Digital relations between the U.S. and Japan are expected to change with the construction of an underwater cable system. A press release details the extent of the ambitious project, which will cost tech giant Google $300 million, as it continues to expand in this area of the world. This company is just one of six from China, Japan and the US to take part.

According to the statement, the goal of this project, known as FASTER, is to connect American coastal cities like Portland, San Francisco and Seattle, with the cities of Shima and Chikura in Japan. 

By maintaining this infrastructure underwater, Google and its partners not only raise the question of how it will eventually function but also what maritime insurance will be needed for construction in the meantime. The project is expected to be completed in 2016.

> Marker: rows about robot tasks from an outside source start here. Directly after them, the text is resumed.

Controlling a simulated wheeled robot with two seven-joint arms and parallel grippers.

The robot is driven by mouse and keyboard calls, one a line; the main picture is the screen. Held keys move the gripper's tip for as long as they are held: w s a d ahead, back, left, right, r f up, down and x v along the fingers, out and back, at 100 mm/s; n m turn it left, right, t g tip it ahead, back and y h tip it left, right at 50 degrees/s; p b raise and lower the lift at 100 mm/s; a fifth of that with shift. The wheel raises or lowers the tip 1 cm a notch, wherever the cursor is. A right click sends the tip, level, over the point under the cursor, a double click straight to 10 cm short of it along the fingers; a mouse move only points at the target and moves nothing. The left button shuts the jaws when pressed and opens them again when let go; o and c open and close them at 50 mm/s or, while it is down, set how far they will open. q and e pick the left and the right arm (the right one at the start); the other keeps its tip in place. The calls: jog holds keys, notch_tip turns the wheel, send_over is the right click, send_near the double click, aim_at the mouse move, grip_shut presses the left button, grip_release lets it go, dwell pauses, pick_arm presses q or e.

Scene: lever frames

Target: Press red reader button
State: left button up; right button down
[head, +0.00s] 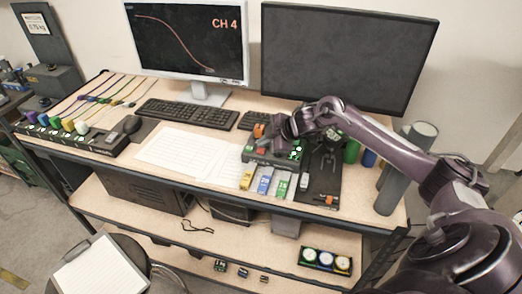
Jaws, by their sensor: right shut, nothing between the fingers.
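The reader (270,158) is a low black box with green lit parts on the right half of the desk. A small red patch (262,150), which looks like its red button, shows on its left part. My right arm reaches in from the right, and my right gripper (271,141) is over the reader, close to the red patch. The gripper is shut and empty. I cannot tell whether it touches the button. The arm and gripper hide part of the reader. My left gripper is out of view.
Yellow, blue and green items (264,184) lie in front of the reader. A dark mat (322,185) with a stand is to its right, near grey cylinders (392,188). Two monitors (345,55) stand behind. White sheets (180,152) lie to the left.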

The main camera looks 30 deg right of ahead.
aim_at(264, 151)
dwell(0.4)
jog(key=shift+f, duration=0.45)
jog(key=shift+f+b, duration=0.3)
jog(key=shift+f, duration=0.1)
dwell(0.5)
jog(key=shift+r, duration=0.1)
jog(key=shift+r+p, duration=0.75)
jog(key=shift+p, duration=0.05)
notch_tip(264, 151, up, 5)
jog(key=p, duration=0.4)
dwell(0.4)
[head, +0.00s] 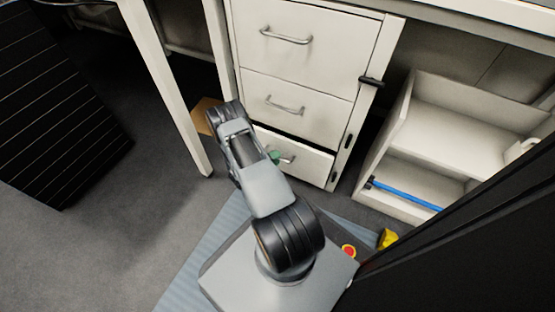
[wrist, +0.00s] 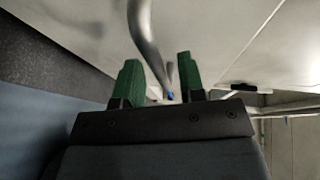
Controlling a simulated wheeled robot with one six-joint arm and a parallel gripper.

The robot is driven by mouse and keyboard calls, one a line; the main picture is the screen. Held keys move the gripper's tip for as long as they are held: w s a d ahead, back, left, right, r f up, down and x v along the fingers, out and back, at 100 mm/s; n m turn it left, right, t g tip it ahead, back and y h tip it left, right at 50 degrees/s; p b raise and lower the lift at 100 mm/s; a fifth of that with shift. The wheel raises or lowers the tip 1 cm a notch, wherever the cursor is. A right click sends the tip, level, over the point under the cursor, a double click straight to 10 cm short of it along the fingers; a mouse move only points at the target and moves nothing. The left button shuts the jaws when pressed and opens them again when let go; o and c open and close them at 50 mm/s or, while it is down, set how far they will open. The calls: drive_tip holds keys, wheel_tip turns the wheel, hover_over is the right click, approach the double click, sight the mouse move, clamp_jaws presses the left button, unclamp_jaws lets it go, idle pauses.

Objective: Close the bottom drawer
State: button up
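The bottom drawer (head: 312,162) of a white cabinet stands a little open, with a dark gap along its top edge. Its metal handle (head: 288,158) is partly hidden by my arm. In the wrist view the handle (wrist: 143,30) is a curved bar running down toward the space between my fingertips. My gripper (wrist: 159,70) has two green fingers set apart. One green fingertip of my gripper (head: 275,156) shows beside the handle in the head view. I cannot tell whether the fingers touch the handle. The drawer's left part is hidden behind my arm.
The middle drawer (head: 295,102) and top drawer (head: 305,40) look shut. A white open shelf unit (head: 385,135) with a blue rod (head: 405,194) stands at the right. A white desk leg (head: 170,90) and a black slatted object (head: 55,110) stand at the left.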

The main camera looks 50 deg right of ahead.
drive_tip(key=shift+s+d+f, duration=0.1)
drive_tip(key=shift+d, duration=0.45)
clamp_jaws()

Urs Holzle, senior vice president of Google's technical infrastructure, was quoted in Forbes describing the project, which will increase broadband availability.

"Sometimes the fastest path requires going through an ocean," he said. "That's why we're investing in FASTER, a new undersea cable that will connect major West Coast cities in the US to two coastal locations in Japan with a design capacity of 60 Tbps (that's about ten million times faster than your cable modem)."

The source also notes that Google has invested in underwater cable before, most notably with the South-East Asia Japan Cable, a $400 million initiative it spearheaded in 2011. Facebook has contributed to a similar project with the Asia Pacific Gateway, a project that cost $450 million. In addition, the company has an equally ambitious underwater mapping project it has launched to add to its "map" function.